--- begin STORED ROWS ---
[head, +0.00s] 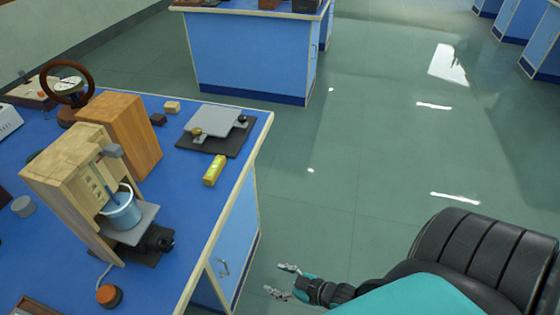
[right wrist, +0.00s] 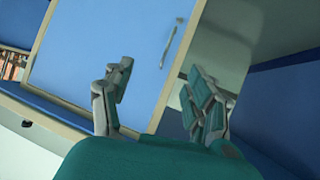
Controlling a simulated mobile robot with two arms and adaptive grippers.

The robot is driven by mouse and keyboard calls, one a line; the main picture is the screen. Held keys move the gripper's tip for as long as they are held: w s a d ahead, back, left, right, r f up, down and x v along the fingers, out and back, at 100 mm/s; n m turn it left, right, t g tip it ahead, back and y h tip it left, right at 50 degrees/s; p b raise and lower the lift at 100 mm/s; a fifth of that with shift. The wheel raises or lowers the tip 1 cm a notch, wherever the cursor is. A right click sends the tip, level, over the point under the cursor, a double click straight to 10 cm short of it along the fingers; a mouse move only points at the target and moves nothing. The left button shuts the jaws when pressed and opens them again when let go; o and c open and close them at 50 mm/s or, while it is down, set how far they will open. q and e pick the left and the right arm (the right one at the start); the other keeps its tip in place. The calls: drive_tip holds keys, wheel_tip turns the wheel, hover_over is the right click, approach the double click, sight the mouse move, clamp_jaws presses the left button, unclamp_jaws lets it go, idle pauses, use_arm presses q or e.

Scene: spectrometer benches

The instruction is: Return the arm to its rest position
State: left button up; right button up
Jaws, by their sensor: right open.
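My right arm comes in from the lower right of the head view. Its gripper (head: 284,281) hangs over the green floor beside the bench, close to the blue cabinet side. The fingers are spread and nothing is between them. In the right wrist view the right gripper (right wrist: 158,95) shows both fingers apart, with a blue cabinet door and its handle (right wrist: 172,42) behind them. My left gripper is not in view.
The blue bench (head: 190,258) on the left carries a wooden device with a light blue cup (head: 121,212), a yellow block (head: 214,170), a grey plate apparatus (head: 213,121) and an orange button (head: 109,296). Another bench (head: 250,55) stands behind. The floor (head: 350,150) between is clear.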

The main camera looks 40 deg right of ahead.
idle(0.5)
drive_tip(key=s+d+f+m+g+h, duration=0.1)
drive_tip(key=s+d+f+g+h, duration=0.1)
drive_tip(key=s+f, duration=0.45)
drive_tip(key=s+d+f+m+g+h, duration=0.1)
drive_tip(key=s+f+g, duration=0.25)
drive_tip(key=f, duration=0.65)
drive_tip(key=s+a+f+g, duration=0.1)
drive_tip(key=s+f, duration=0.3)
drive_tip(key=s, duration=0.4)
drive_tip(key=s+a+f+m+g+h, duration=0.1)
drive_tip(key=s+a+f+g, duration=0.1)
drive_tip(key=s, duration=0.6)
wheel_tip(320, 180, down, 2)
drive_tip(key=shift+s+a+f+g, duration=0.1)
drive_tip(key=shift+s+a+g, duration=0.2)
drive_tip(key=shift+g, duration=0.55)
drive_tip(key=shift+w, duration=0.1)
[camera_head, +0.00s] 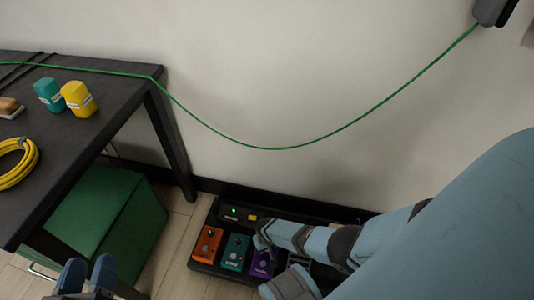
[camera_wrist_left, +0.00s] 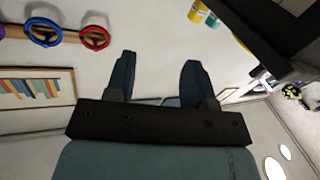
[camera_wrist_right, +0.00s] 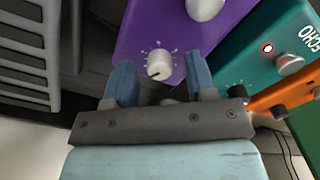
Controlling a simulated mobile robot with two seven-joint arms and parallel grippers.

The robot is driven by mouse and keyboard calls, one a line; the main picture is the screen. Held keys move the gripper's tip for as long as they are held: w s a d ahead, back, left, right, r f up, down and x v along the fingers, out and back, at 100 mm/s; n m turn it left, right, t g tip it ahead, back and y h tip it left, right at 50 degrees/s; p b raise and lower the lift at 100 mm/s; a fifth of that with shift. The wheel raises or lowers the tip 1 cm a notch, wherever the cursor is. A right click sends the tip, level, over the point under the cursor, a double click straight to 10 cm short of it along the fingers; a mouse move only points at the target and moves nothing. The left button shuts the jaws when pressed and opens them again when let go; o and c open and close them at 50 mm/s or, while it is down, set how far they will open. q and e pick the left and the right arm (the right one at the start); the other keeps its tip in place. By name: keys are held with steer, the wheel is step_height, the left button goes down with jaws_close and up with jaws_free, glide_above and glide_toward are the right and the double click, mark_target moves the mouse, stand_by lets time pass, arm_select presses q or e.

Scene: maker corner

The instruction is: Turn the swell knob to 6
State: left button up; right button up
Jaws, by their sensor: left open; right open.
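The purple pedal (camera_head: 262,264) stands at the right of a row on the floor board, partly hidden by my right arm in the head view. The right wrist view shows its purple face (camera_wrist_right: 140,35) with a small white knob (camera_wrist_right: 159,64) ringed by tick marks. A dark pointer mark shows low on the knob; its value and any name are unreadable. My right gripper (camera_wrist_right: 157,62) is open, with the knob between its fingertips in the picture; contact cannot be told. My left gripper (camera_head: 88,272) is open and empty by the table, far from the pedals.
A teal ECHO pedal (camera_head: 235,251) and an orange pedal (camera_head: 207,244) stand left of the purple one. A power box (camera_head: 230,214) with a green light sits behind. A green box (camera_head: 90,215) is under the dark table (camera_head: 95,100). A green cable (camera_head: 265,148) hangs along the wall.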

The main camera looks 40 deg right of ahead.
--- end STORED ROWS ---
--- begin STORED ROWS ---
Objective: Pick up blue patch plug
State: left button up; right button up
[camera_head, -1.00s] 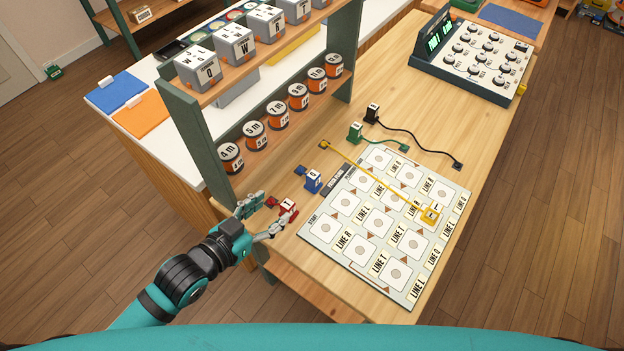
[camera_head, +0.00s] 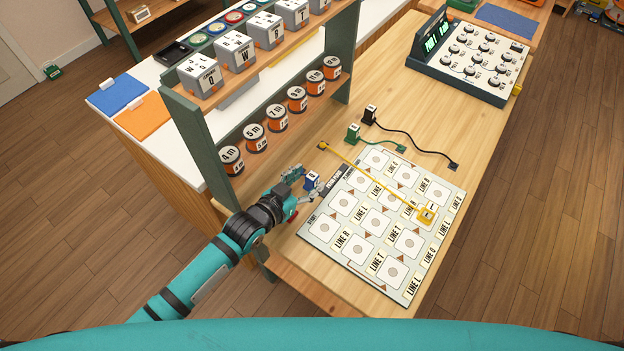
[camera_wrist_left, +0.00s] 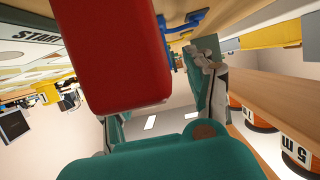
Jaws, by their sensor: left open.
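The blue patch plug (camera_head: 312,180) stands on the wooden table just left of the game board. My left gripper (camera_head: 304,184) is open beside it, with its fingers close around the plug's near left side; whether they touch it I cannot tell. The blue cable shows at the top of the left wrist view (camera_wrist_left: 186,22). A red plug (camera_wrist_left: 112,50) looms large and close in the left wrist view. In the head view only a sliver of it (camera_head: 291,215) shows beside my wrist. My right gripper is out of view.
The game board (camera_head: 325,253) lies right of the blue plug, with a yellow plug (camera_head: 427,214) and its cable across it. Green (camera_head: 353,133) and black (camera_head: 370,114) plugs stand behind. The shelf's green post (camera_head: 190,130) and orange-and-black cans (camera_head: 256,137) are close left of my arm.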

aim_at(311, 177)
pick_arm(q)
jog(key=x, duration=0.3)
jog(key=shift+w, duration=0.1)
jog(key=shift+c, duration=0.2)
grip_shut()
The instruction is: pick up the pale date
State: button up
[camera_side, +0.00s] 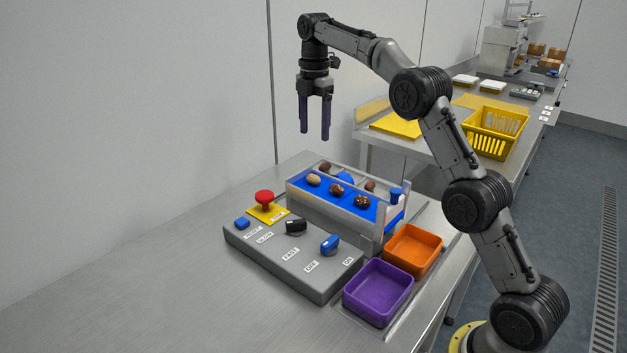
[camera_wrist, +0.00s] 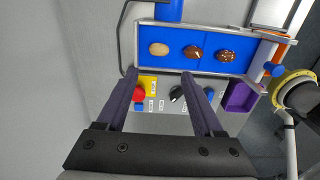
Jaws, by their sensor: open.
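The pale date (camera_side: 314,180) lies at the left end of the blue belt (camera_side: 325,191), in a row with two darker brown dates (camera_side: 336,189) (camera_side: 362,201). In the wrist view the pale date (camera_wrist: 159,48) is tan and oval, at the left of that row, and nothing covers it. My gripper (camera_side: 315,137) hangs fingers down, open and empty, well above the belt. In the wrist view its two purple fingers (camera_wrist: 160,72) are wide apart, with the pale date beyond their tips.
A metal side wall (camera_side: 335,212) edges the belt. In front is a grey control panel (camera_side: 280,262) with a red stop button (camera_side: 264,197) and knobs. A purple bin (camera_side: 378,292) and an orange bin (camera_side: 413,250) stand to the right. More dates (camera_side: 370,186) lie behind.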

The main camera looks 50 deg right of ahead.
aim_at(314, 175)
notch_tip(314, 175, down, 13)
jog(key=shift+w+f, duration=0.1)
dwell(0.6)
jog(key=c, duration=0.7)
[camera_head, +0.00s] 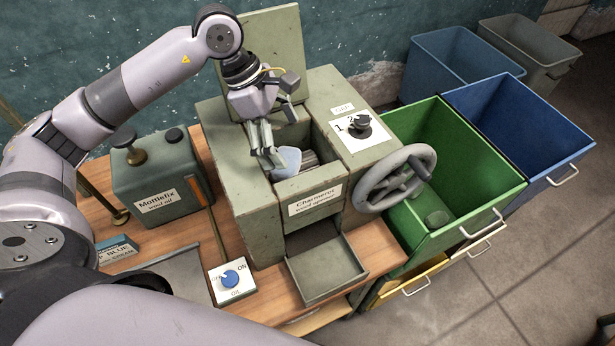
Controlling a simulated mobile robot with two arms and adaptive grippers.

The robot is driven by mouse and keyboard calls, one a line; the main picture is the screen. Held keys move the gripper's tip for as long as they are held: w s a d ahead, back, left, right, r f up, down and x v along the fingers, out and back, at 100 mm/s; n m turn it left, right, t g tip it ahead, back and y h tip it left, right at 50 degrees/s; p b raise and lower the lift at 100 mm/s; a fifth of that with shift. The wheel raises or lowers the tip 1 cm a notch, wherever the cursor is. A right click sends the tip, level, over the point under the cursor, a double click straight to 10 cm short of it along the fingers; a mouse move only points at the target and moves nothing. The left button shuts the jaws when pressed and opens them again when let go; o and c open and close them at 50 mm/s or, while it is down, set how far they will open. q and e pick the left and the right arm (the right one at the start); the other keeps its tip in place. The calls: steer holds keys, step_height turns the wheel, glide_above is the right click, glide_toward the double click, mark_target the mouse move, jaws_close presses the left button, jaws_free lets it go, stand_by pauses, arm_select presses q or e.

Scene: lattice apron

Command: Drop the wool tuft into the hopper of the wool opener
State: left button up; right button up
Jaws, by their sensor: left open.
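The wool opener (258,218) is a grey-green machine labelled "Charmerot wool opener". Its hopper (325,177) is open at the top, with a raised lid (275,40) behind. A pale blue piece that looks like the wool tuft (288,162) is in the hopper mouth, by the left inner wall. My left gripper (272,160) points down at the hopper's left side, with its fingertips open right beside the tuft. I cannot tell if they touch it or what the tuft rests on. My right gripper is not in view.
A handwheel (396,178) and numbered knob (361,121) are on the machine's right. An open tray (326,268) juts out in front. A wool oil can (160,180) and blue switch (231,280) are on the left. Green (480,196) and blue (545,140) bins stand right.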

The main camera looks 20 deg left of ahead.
--- end STORED ROWS ---
- DIRECTIONS
Pick out each line containing the string "Scene" and copy it.

- EXERCISE SOLUTION
Scene: spectrometer benches
Scene: maker corner
Scene: lattice apron

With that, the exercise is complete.